Rossano offers on appeal two further arguments as to why a notice letter was not required here. [Note 2] Neither is sufficiently developed to merit extended analysis. First, Rossano suggests that the legislation that created Massport in 1956 violated art. 10 of the Declaration of Rights of the Massachusetts Constitution. By importing into that statute the demand letter requirement from the municipal liability statute, she urges, the Legislature afforded Massport "a restriction regarding legal actions not given to other corporations." Rossano also submits that Massport was "a private corporation ... engaged in a commercial venture" solely because" [b]y painting the sidewalk it made the entrance to Massport more attractive to prospective customers.'"
Although the Supreme Judicial Court has not expressly passed on the constitutional legitimacy of the notice requirement enjoyed by Massport for some 56 years, it has frequently acknowledged, often in dicta, Massport's special character. See, e.g., Commonwealth v. Biagiotti, 451 Mass. 599 , 605-607 (2008) (noting that Massport is "a body politic and corporate ... 'analogous' to a municipal corporation" among those "'hybrid[s], possessing attributes of both private corporations and governmental entities,' requiring courts to resolve 'on a case by case basis whether [they] should be treated as more public than private,'" and that Massport is a "public or quasi public corporation" [citations omitted]); Town of Hull v. Massachusetts Port Auth., 441 Mass. 508 , 518 (2004) (noting Massport created by statute to perform "essential governmental function" and powers conferred upon it "'are to be construed liberally'" [citation omitted]); Opinion of the Justices, 365 Mass. 665 , 669 (1974) (noting Massport created by Legislature "as 'a body politic and corporate' and a 'public instrumentality' empowered to perform 'an essential governmental function"'); Opinion of the Justices, 334 Mass. 721 , 724 (1956) (same). Although possibly subject to treatment as a private corporation in some as-yet-undefined circumstances, Biagiotti, supra at 601, Massport is patently not simply some "corporation" the Legislature selected to favor with special treatment. We decline to embark upon constitutional analysis triggered by what amounts to an inchoate idea not even mentioned at oral argument.

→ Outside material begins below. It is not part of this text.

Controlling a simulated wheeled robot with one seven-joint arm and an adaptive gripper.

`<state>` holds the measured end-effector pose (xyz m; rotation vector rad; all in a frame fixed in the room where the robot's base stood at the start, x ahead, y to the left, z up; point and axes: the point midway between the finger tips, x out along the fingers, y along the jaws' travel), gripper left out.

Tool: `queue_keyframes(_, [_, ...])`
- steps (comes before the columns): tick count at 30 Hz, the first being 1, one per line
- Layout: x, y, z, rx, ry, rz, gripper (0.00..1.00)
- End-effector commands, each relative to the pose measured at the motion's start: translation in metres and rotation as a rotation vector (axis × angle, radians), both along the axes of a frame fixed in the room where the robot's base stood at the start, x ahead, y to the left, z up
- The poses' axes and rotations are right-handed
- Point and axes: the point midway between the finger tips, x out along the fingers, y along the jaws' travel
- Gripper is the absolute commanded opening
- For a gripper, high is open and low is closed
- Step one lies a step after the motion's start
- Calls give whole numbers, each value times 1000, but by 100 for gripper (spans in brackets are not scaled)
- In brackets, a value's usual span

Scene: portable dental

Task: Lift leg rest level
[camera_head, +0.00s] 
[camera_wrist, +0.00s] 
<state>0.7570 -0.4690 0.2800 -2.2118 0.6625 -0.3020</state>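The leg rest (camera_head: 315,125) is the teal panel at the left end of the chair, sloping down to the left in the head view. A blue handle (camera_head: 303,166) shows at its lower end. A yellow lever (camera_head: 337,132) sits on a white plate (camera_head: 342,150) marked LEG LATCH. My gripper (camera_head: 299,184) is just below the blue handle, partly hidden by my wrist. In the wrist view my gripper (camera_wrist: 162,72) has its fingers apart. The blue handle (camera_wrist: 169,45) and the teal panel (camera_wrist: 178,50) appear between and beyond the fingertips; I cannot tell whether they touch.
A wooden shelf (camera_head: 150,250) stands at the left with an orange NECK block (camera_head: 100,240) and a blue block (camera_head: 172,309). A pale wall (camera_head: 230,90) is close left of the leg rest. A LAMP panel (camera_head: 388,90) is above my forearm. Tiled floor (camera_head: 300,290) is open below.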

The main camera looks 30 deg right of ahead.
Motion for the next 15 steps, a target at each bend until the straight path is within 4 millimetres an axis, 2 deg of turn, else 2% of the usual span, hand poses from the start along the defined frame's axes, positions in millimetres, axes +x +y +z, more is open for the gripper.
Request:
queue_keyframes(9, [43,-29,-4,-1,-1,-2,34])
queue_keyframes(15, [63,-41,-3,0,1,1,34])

As to Rossano's suggestion that Massport was engaged in a commercial pursuit because, by painting a sidewalk on a handicapped ramp, [Note 3] it was seeking to attract
customers into its facility, we do not consider that such a notion sufficiently ignites analysis of the kind hinted at in the Biagiotti dicta. [Note 4] That exercise would necessitate us deciding whether to agree with Kehoe, supra. The Kehoe Court noted that:
Massport 'commercial ventures' are conducted pursuant to legislative mandate rather than for corporate profit. Surely the Legislature was aware of the commercial aspects of Massport's activities when it imported the provisions of Chapter 84, §15 into the enabling legislation. To accept the plaintiff's contention and conclude that the courts must engage in a case-by-case determination of whether one Massport property is 'commercial' and another is 'public' would essentially emasculate the Legislature's clear intent to import the limitation of liability of Chapter 84, §15 to Massport properties. This is especially so given the pervasive commercial character inherent in the operation of airports and seaports" (emphasis added).

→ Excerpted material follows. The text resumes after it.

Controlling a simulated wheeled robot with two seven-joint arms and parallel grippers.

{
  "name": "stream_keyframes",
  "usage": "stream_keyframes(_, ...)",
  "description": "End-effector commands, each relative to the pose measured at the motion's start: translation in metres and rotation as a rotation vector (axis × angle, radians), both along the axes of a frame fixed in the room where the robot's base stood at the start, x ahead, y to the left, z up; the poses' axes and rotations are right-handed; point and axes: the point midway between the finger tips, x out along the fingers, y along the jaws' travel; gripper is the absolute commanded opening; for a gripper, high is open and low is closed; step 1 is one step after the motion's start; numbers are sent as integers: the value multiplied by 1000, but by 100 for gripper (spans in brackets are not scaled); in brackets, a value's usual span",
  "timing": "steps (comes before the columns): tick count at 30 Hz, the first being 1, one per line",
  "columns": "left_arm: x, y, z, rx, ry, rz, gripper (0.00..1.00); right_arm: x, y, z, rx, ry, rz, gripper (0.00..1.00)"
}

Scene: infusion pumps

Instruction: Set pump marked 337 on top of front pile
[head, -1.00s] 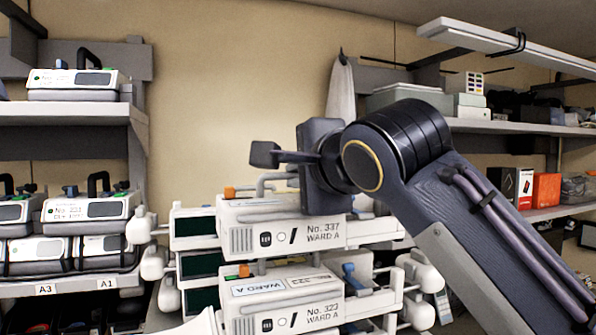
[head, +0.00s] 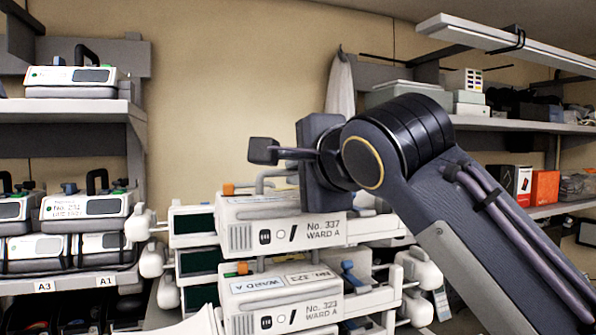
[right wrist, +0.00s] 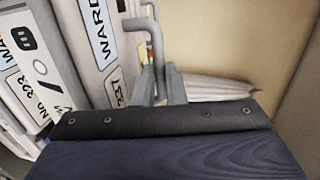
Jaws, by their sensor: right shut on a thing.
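The pump marked 337 (head: 280,225) is a white box with a "No. 337 WARD A" label, an orange tab and a grey bar handle (head: 272,176). It is level, just above the pump marked 323 (head: 285,298) in the front pile; I cannot tell whether they touch. My right gripper (head: 318,168) is at its top and shut on the handle, which also shows between the fingers in the right wrist view (right wrist: 160,82). The fingertips are hidden in the head view. My left gripper is not in view.
White pumps with dark screens (head: 196,262) are close behind and left of the pile. A shelf with several pumps (head: 86,206) stands at the left. Shelves with boxes (head: 545,186) are at the right. Bare wall lies behind the pile.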

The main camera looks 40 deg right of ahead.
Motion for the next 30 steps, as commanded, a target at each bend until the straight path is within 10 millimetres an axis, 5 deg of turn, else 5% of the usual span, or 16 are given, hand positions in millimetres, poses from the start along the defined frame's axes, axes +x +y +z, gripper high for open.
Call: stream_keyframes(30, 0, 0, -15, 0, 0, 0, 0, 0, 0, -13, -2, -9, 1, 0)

Id. at 260. To the extent this issue was properly raised, we do not see the sole fact Rossano points to as pertaining to the issue - the painting itself - as a substantive basis to analyze the question.
[Note 1] The full text of the Massport statute also appears at Mass. Gen. Laws Ann. c. 91 App., §§1-23 (West 1993).
[Note 2] Whether these arguments were pressed on the motion judge is unknown. The agreed statement of the case provided in this Dist./Mun. Cts. R. A. D. A., Rule 8B, appeal notes that Rossano filed a memorandum in opposition to Massport's dispositive motion "arguing that [Massport had] failed to warn the public and that G.L.c. 84 does not apply to that type of negligence." But that memorandum is not part of the record before us.
[Note 3] The record does not reveal any details regarding the painting of the handicapped ramp. Whether it was done simply to make the premises presentable or to render the handicapped ramp conspicuous is unknown. That it was done to lure customers who might otherwise have passed by seems a remote possibility at best, and there is no evidence to that effect. Further, Rossano did not argue that the place where she fell was not a "way." See Polonsky v. Massachusetts Port Auth., 60 Mass. App. Ct. 922 , 923 & n.4 (2004) (parking lot is not a "way," but sidewalk is).
[Note 4] Rossano's reliance on Jakobsen v. Massachusetts Port Auth., 520 F.2d 810 (1st Cir. 1975) is unavailing. Jakobsen stands far from declaring that Massport's maintenance of a terminal at Logan Airport in Boston, on a sidewalk where the plaintiff slipped on ice, was a commercial activity, thus making notice unnecessary. Indeed, Jakobsen noted that Massport had waived the notice defense because it did not raise it until the directed-verdict stage of trial. The discussion in Jakobsen of issues such as whether the subject sidewalk was a "way," whether the slipperiness of the walk was a "defect," and whether G.L.c. 84, §15, as applied to Massport, was an exclusive remedy, was intended only to signal "the magnitude, as well as the lack of clarity, of [Massport's] eleventh hour claim" ... [that presented] "an extremely difficult issue." Id. at 814,816. "[W]e do not rule on the merits of that defense but limit ourselves to its obvious untimeliness in this case." Id. at 816. The First Circuit's entire discussion of these points was dicta.